DATA LISTING =
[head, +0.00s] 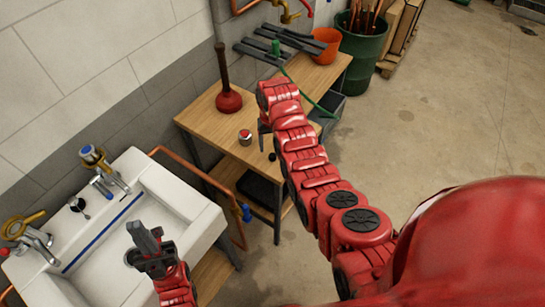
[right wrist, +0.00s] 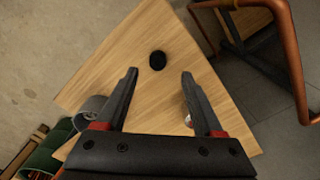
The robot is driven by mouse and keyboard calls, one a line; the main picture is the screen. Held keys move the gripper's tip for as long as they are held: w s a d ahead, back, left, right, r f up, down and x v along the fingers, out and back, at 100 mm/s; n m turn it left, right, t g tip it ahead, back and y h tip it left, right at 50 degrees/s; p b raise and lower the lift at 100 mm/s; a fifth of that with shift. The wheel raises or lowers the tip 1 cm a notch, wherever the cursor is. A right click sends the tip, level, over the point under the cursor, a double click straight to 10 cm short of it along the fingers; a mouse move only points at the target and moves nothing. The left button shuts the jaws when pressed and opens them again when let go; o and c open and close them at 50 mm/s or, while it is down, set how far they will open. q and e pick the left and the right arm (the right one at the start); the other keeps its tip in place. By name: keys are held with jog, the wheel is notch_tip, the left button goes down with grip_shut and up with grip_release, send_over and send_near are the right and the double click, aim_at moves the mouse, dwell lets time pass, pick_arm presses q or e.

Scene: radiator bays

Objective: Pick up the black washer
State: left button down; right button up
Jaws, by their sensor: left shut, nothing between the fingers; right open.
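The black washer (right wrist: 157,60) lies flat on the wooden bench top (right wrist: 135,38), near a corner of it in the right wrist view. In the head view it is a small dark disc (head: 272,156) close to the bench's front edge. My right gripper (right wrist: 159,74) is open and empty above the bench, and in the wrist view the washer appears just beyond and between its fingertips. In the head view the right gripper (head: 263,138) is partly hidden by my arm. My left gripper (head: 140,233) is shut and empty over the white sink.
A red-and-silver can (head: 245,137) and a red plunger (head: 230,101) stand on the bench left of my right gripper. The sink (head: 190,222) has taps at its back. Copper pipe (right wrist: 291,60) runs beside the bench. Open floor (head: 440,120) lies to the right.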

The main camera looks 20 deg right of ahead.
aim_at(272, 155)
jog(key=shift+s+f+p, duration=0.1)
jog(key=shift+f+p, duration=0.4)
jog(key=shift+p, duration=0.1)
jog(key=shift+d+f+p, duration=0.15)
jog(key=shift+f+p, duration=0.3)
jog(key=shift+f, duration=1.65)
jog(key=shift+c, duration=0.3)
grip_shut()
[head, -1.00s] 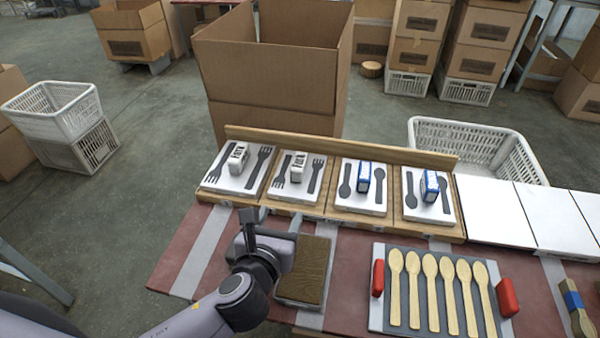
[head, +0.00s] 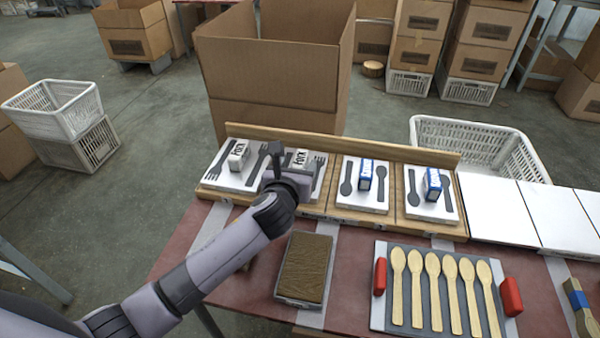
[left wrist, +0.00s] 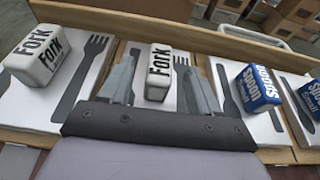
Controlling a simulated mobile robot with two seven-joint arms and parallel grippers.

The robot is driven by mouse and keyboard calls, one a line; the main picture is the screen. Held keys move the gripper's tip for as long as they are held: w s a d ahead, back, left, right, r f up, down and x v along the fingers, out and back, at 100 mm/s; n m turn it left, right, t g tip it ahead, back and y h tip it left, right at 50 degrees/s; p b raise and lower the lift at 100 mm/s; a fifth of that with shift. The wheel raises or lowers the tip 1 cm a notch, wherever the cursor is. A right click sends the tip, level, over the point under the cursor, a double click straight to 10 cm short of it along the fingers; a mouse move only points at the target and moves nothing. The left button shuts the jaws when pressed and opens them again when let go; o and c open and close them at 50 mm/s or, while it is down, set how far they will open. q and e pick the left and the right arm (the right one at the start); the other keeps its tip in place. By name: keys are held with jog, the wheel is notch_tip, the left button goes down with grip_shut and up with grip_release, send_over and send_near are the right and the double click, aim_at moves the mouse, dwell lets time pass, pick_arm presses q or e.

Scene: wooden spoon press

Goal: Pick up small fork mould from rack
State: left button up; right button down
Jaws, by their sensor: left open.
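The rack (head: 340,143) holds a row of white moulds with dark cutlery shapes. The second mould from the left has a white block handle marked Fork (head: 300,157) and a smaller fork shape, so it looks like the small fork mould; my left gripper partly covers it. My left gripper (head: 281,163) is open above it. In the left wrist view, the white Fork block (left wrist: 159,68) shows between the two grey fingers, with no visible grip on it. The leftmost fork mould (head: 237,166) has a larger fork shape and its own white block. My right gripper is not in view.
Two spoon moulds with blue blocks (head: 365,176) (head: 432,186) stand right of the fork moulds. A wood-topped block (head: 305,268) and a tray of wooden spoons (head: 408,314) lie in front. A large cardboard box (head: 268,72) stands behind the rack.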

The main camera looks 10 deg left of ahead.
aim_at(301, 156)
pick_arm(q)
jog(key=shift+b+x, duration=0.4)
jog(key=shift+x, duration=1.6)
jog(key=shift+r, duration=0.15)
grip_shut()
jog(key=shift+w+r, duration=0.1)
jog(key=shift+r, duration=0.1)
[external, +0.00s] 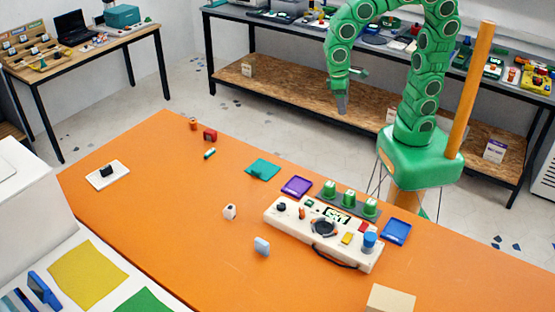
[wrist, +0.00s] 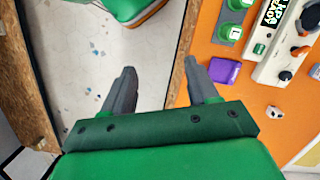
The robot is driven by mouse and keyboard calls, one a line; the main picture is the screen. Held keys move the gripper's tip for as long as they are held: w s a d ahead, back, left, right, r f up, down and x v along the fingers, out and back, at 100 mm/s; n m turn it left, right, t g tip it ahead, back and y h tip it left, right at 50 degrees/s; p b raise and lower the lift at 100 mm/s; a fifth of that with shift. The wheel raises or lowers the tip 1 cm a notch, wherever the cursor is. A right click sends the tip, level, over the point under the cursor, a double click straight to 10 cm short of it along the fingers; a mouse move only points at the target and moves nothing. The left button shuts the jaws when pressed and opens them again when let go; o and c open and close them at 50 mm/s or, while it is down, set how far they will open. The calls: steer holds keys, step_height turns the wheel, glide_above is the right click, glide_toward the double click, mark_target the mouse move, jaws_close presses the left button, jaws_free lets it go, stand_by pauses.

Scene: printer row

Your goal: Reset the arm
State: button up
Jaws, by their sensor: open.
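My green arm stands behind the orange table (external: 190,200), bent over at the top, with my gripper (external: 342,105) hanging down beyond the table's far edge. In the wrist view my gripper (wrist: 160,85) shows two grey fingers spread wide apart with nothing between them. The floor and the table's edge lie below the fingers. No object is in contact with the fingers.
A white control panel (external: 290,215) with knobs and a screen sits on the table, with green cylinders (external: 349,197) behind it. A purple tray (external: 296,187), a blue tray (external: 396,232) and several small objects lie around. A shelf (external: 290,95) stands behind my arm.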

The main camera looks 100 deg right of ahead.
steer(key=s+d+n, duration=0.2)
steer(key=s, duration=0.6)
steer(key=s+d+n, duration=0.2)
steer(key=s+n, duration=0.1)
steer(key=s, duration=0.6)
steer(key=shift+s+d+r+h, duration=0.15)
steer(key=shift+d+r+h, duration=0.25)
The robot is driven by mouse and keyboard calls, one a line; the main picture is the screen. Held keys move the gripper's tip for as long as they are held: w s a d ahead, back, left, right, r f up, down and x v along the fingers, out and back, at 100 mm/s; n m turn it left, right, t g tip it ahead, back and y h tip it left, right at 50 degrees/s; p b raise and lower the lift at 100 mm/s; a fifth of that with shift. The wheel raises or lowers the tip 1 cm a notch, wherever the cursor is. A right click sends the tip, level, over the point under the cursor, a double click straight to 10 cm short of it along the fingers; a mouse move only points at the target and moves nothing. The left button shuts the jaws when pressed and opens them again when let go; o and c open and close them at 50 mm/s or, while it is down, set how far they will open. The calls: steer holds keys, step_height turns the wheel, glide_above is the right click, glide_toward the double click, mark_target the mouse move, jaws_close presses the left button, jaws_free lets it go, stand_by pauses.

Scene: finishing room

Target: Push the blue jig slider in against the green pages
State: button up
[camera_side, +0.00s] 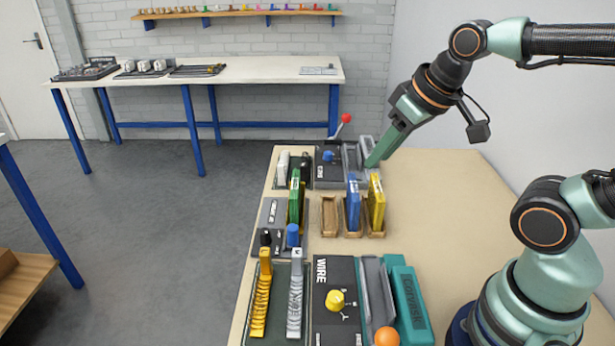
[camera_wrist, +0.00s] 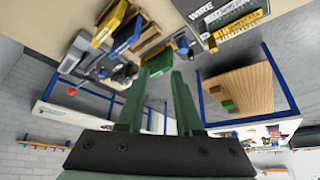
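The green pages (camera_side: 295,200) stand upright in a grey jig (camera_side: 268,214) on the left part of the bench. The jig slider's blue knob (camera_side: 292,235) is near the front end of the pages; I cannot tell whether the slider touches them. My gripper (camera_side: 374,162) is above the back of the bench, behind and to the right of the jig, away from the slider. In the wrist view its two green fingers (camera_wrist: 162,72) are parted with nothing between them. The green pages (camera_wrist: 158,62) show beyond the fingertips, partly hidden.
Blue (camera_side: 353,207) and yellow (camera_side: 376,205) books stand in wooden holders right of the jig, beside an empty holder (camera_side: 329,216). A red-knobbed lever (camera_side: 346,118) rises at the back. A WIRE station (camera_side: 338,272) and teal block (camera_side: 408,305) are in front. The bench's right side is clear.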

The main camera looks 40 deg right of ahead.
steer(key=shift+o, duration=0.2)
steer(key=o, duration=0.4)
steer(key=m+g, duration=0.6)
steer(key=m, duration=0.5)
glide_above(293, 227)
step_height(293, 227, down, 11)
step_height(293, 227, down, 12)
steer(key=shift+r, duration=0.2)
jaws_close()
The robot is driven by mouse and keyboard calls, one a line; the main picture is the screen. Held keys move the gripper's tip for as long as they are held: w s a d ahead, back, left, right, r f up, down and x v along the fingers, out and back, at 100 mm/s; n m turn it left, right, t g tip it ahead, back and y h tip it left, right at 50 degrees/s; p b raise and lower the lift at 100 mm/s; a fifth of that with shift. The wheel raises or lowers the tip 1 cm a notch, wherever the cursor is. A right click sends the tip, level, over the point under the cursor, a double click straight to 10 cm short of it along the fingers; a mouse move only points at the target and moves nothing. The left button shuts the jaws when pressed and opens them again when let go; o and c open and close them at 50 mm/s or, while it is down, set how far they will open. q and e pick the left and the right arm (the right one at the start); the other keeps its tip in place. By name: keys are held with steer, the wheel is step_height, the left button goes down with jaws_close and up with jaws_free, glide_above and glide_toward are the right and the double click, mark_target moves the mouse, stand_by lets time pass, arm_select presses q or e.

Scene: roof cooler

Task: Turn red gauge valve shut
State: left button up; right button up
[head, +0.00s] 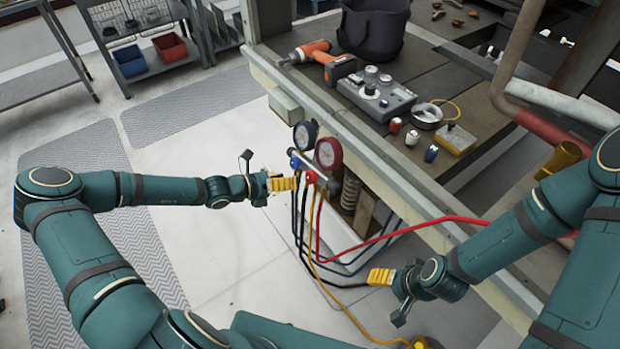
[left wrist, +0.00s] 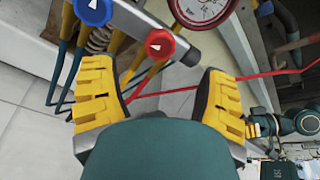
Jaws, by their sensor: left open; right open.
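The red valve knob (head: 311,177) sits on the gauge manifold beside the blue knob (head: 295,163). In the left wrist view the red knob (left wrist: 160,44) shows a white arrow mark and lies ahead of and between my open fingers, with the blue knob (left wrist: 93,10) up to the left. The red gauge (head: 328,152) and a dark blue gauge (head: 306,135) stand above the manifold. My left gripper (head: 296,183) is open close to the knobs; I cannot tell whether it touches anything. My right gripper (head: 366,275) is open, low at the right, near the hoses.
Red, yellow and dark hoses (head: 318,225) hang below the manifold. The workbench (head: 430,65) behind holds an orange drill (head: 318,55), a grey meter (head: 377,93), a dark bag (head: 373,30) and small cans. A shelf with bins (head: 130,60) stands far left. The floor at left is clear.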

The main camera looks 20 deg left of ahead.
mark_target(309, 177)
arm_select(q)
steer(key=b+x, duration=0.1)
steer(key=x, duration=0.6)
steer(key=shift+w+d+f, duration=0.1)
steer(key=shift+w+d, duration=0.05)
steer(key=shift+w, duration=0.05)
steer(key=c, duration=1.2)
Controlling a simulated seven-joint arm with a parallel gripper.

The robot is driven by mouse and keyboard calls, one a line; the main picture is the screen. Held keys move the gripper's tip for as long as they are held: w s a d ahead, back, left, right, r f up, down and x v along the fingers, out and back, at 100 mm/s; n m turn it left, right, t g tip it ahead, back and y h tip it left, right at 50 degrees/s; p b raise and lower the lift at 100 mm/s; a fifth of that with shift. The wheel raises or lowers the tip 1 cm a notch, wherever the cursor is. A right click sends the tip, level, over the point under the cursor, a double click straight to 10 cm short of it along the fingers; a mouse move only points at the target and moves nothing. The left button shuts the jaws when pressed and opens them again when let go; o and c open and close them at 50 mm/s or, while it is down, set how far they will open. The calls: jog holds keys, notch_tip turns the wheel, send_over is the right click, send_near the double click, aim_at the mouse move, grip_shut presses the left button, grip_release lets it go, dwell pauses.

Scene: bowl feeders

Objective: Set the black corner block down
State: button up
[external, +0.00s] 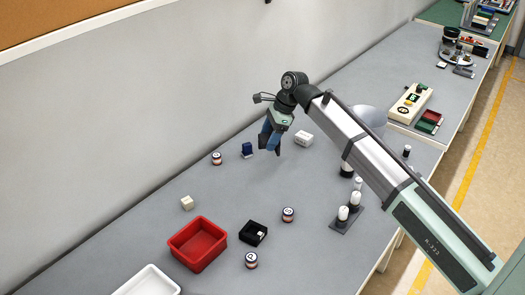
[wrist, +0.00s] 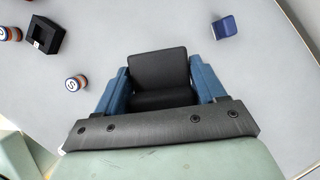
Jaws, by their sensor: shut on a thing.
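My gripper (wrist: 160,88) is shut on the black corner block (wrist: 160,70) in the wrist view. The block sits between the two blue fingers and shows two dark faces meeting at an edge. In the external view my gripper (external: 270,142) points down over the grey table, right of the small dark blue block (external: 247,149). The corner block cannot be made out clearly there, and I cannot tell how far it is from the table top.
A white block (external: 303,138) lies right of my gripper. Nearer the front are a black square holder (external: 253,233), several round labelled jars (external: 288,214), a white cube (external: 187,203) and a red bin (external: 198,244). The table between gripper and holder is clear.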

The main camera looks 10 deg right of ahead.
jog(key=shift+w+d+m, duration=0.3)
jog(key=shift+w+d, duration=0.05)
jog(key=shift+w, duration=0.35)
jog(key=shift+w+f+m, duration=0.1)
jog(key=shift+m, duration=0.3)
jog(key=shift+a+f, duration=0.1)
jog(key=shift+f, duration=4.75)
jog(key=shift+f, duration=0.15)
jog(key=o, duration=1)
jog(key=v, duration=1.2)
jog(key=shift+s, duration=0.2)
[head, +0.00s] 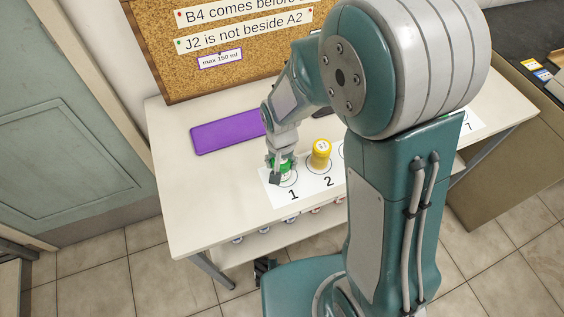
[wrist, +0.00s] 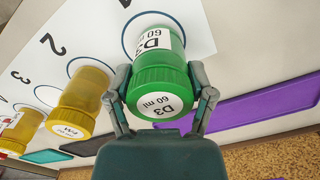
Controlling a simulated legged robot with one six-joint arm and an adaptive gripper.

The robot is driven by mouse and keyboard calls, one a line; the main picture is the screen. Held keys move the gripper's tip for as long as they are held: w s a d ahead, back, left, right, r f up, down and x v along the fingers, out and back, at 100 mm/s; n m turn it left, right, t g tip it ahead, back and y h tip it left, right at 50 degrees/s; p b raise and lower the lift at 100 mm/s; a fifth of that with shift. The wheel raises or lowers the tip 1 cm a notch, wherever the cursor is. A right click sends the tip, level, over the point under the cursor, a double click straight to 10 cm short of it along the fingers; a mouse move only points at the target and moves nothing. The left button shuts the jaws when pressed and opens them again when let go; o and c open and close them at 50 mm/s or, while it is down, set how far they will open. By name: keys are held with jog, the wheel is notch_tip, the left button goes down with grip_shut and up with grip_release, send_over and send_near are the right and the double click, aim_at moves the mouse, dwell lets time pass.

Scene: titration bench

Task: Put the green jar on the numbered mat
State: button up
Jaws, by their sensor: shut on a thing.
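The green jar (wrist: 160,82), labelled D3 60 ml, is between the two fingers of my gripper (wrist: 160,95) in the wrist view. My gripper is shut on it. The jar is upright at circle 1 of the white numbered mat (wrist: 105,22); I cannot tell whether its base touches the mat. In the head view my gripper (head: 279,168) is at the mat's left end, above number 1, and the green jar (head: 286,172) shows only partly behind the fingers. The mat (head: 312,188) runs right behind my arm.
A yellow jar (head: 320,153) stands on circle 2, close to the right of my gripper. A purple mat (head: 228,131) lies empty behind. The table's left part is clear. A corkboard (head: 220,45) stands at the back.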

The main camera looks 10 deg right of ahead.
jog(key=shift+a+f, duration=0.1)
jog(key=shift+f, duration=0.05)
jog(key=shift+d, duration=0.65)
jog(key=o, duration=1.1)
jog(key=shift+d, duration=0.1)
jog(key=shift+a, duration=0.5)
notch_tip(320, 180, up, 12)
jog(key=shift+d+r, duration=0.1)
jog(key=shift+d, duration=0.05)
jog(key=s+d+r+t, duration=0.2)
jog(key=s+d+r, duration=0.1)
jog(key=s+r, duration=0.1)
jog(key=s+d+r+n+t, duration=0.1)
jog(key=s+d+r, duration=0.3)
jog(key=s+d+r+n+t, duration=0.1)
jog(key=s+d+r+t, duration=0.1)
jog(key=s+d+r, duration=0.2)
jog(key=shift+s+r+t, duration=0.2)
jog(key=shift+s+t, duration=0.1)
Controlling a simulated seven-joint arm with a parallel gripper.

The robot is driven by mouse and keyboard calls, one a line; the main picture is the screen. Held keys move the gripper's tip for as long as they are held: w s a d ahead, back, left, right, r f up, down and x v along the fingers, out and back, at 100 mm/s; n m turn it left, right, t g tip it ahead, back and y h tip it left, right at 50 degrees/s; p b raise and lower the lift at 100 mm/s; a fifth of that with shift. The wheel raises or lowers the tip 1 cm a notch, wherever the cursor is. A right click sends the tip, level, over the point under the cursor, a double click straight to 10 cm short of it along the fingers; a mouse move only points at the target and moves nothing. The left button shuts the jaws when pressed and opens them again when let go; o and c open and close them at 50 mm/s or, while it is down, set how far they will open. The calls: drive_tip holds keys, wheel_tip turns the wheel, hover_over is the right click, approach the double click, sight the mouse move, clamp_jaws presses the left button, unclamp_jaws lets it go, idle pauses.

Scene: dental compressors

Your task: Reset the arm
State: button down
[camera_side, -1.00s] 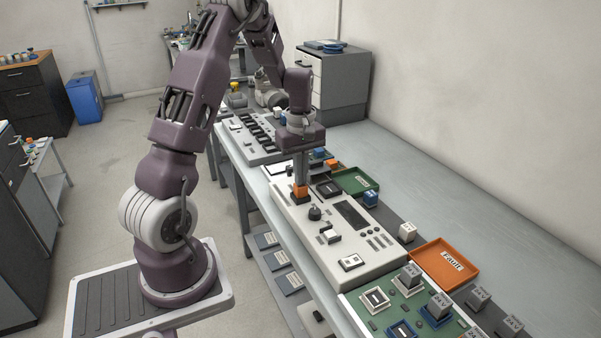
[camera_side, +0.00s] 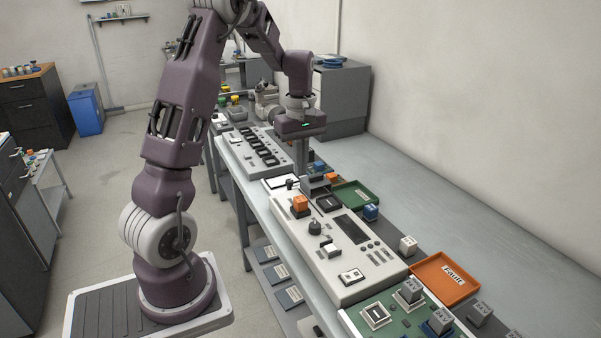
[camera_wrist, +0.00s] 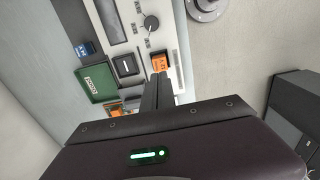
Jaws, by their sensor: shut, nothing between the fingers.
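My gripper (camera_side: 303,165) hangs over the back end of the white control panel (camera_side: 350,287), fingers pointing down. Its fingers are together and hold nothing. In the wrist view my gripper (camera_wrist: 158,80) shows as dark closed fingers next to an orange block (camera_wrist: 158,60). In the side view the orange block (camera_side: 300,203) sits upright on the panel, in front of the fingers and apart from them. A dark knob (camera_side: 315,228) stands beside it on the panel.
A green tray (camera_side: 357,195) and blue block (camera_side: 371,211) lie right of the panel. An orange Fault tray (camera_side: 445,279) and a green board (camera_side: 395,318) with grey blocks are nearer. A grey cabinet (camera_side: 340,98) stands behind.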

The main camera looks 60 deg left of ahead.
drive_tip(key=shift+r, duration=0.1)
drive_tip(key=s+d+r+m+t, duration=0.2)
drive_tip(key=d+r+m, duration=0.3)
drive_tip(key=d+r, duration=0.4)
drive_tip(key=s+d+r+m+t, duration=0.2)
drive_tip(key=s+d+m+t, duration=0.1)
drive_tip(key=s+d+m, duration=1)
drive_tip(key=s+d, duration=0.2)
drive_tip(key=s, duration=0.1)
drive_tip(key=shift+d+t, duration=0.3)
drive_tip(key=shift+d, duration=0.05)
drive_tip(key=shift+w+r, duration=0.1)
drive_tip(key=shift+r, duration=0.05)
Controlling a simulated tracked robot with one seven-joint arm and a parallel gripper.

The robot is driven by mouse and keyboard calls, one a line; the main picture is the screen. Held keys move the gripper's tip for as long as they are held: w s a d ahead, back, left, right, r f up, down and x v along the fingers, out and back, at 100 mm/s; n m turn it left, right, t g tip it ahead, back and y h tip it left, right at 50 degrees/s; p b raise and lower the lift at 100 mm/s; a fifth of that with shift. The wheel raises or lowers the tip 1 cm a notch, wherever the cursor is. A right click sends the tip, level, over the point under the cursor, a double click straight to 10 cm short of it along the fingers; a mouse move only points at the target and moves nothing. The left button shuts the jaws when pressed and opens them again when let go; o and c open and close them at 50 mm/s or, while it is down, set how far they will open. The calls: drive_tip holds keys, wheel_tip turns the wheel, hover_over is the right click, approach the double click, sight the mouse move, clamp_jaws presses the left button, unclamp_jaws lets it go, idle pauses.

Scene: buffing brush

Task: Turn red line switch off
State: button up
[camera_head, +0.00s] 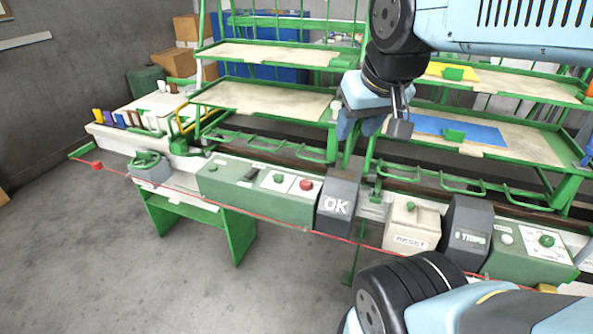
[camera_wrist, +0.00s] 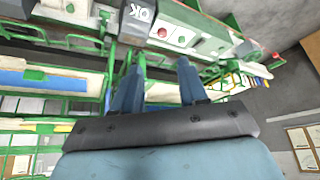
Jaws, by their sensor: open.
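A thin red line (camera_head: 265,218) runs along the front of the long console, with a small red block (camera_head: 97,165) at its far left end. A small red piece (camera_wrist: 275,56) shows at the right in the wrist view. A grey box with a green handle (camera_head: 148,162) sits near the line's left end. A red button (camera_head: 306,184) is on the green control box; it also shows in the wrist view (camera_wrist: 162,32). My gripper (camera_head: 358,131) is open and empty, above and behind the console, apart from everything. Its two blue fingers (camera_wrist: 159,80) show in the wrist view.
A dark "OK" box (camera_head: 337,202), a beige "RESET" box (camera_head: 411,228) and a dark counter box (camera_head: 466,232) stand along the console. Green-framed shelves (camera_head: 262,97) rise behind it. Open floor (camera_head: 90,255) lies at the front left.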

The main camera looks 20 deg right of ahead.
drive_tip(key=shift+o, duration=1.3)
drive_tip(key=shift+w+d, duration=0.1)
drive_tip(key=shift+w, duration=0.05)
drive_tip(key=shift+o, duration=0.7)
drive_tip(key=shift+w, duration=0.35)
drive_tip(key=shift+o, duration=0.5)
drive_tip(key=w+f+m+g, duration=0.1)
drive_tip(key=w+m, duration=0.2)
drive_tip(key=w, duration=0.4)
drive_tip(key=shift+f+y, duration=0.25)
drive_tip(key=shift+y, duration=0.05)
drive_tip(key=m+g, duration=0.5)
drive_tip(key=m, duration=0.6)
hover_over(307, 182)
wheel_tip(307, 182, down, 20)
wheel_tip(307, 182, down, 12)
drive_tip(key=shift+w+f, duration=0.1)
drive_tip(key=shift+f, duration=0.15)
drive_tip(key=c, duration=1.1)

SHORT PROBLEM = Using the records given above, list every line that includes the word "joint".

ANSWER TO THE PROBLEM =
Controlling a simulated mobile robot with two seven-joint arms and parallel grippers.
Controlling a simulated seven-joint arm with a parallel gripper.
Controlling a simulated legged robot with one six-joint arm and an adaptive gripper.
Controlling a simulated seven-joint arm with a parallel gripper.
Controlling a simulated tracked robot with one seven-joint arm and a parallel gripper.

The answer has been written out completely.